• [What the task requires]:
Exactly the lines from the one with "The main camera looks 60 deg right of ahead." through the one with "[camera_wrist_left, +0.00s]" should be returned, both ends included and nothing else. Omit any pictures.
━━ Input data ━━
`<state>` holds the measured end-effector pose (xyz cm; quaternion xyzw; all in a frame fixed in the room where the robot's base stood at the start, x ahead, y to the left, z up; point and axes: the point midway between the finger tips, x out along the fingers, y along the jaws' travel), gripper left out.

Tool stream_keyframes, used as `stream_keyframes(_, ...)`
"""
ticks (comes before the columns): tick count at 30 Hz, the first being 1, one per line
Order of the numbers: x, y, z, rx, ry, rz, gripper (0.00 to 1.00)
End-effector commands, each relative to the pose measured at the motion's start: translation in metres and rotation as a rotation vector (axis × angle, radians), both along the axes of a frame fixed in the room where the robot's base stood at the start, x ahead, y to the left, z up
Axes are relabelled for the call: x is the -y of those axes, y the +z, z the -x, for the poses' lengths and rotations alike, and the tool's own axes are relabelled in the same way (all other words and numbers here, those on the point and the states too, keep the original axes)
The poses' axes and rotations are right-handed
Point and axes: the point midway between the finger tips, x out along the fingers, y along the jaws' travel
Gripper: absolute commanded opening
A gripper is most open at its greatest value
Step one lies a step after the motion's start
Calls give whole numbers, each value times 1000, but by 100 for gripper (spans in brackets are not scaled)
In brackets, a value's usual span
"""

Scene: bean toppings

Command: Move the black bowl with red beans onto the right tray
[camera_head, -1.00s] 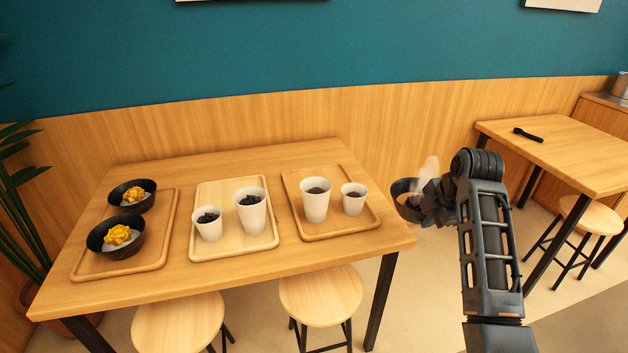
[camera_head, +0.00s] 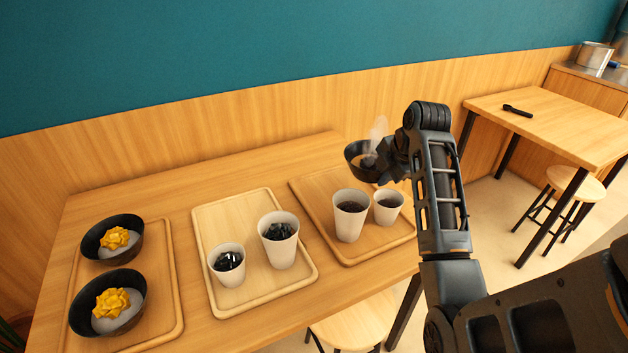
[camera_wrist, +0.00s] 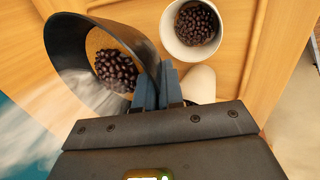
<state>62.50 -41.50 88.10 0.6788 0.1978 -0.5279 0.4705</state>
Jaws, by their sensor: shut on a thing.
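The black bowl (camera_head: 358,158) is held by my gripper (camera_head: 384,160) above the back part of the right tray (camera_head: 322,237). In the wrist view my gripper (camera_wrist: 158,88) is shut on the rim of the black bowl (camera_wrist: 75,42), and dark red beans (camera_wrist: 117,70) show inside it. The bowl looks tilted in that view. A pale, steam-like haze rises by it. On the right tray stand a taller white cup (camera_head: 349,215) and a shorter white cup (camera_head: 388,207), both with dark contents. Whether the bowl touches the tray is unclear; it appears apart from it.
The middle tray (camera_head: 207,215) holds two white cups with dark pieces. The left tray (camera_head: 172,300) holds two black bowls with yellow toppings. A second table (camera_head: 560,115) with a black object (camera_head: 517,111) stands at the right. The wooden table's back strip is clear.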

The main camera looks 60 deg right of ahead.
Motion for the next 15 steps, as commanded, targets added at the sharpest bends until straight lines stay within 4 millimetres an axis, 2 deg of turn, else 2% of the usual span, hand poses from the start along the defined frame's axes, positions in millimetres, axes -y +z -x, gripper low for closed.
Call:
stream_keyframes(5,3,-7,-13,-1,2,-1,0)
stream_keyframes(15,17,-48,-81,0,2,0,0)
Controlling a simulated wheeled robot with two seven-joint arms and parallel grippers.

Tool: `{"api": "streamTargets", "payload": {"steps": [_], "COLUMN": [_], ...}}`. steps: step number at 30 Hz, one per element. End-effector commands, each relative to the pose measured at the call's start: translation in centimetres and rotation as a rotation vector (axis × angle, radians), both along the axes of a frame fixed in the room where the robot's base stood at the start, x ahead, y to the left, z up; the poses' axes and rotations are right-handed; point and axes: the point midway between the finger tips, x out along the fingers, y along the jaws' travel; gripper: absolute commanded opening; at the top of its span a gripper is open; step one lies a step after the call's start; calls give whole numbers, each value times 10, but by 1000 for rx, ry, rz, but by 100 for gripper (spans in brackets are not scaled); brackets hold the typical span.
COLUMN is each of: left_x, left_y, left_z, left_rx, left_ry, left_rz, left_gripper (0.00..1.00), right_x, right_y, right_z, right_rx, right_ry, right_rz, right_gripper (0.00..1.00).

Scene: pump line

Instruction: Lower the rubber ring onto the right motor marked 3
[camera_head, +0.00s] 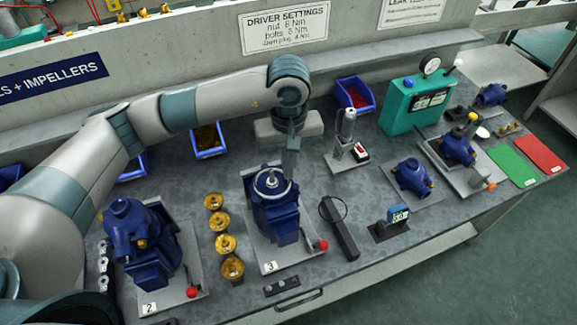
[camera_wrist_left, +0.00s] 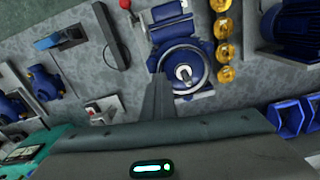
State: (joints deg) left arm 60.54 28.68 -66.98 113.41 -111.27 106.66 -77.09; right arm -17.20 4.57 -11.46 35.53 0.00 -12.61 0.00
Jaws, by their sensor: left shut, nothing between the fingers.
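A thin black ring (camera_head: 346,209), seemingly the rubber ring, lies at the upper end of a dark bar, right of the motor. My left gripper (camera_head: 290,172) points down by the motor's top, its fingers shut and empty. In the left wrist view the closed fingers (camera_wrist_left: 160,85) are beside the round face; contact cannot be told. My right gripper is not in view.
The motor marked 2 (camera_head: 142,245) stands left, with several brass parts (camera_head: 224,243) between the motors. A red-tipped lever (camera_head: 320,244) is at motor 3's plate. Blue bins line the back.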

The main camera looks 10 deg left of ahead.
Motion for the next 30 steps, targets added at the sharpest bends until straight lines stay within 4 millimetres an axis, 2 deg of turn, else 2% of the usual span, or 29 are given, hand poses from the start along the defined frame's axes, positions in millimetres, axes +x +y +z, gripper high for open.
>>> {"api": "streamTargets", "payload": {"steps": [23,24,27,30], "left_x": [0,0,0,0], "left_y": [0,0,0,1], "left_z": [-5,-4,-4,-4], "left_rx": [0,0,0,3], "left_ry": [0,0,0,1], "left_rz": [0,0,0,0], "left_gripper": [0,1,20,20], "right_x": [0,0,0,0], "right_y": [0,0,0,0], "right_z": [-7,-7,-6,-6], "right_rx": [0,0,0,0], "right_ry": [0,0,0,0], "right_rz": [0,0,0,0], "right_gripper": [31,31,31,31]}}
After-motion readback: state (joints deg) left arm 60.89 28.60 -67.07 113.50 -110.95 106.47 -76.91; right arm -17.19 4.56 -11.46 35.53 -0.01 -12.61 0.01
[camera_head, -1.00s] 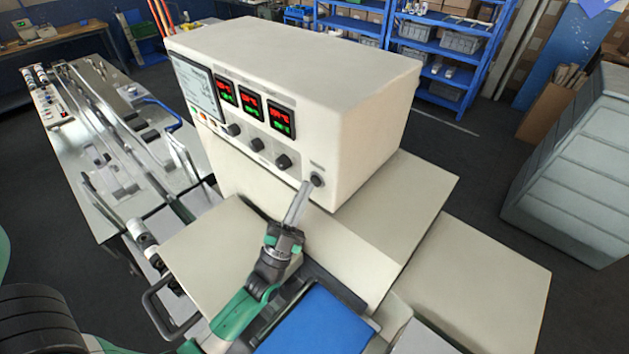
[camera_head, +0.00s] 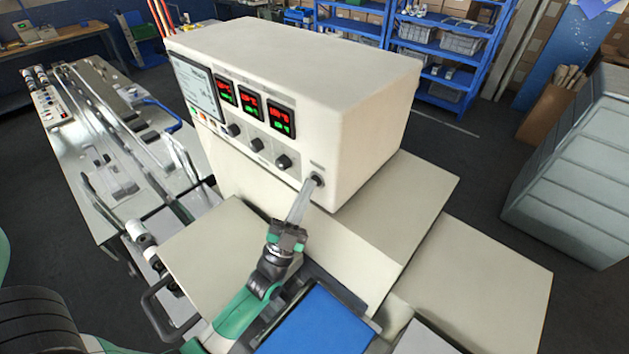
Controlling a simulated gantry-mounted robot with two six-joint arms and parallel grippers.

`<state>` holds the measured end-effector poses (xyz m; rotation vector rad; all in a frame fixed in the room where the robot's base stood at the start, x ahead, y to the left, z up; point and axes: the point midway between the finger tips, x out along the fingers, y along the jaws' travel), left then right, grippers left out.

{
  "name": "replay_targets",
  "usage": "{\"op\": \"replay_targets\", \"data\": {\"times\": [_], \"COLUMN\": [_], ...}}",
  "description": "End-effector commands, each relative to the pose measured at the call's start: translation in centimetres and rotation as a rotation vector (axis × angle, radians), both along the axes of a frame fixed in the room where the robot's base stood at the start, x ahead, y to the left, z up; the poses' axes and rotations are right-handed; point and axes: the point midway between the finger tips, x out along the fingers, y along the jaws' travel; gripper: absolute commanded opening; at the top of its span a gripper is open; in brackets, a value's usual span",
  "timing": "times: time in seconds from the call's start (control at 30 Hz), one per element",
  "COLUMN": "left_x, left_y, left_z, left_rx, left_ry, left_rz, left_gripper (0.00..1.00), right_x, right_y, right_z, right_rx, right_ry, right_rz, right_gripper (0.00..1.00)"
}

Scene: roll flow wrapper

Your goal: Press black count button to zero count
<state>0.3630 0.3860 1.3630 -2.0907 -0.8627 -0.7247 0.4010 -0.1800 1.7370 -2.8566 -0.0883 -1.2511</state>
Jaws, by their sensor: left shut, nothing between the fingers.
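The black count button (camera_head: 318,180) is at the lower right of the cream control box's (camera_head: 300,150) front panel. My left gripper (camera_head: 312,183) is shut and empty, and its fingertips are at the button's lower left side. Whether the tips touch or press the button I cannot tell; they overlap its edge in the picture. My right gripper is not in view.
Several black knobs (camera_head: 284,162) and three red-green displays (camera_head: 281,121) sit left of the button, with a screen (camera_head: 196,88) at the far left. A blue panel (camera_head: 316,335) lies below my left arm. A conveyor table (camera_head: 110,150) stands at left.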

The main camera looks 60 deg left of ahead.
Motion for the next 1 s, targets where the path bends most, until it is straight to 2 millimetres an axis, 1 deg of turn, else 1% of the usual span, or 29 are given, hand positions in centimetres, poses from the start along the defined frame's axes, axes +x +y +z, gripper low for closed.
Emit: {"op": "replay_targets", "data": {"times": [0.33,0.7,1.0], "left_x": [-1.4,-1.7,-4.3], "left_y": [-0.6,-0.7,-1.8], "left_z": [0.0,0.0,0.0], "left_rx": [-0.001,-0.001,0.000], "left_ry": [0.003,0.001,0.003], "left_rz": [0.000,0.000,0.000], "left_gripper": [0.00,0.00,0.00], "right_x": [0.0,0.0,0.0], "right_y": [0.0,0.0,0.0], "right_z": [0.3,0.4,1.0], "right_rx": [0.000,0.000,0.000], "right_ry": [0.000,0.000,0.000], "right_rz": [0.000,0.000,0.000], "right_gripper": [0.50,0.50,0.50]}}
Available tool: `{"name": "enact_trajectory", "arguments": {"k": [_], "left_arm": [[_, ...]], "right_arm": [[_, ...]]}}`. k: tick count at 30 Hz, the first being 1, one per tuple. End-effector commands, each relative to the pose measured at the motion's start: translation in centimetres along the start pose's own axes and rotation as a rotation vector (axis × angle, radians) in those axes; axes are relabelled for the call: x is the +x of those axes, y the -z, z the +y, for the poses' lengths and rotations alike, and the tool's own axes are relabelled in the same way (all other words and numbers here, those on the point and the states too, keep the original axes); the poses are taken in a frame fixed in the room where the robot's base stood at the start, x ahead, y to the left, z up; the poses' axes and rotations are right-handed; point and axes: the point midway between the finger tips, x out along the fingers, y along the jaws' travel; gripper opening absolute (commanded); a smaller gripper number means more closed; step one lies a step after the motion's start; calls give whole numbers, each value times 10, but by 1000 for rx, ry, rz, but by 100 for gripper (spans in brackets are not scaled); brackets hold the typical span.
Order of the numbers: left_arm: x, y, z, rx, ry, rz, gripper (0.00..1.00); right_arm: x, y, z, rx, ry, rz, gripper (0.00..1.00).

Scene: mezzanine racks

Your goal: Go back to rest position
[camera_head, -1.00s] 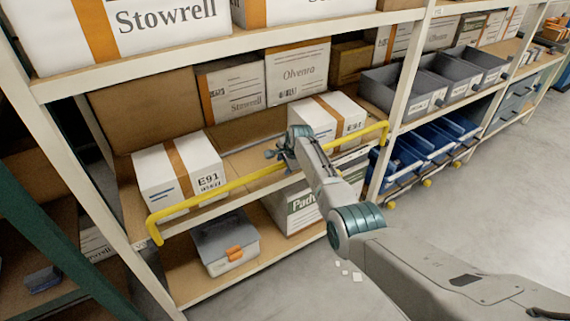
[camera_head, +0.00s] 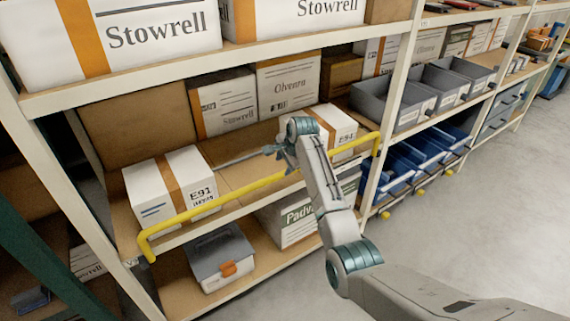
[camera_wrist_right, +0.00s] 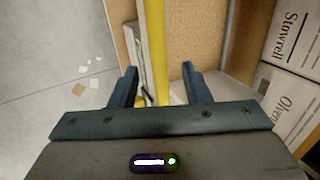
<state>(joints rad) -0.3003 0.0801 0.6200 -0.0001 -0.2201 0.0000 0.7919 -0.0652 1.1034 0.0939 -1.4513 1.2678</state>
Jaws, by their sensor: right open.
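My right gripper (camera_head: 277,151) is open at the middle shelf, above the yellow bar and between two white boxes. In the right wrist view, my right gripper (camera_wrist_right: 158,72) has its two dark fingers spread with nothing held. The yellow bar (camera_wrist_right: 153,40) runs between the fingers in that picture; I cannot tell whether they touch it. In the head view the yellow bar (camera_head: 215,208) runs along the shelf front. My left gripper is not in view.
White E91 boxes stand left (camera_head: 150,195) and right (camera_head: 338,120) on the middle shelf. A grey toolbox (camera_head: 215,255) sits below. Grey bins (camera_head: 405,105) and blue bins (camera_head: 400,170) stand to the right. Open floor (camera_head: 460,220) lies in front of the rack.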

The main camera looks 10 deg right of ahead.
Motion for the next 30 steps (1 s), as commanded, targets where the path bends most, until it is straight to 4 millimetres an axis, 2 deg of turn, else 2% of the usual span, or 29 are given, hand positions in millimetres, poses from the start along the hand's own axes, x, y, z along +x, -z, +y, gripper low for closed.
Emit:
━━━
• [Response]:
The main camera looks 60 deg right of ahead.
Motion for the next 15 steps, as commanded, targets added at the sharpest bends until straight lines stay within 4 millimetres an axis, 2 deg of turn, else 2% of the usual span, hand poses from the start along the defined frame's axes, positions in millimetres, axes -y +z -x, gripper low for closed.
Call:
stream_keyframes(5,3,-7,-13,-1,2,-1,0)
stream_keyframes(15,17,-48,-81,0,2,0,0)
Controlling a simulated wheeled robot with two seven-joint arms and parallel grippers.

Tool: `{"api": "streamTargets", "payload": {"steps": [_], "COLUMN": [_], ...}}`. steps: step number at 30 Hz, one per element. End-effector commands, each relative to the pose measured at the call's start: translation in centimetres and rotation as a rotation vector (axis × angle, radians), both along the axes of a frame fixed in the room where the robot's base stood at the start, x ahead, y to the left, z up; the poses' axes and rotations are right-handed; point and axes: the point midway between the finger tips, x out along the fingers, y along the jaws' travel; gripper: absolute commanded opening; at the top of its span a gripper is open; step one lies a step after the call's start; calls give whole numbers, each value times 10, but by 1000 for rx, ry, rz, but by 100 for gripper (spans in brackets are not scaled); brackets hold the typical span.
COLUMN is each of: left_x, left_y, left_z, left_rx, left_ry, left_rz, left_gripper (0.00..1.00), right_x, right_y, right_z, right_rx, right_ry, right_rz, right_gripper (0.00..1.00).

Scene: pump line

Instruction: Lower the rubber ring onto the right motor marked 3
[camera_head, +0.00s] 
[camera_wrist_left, +0.00s] 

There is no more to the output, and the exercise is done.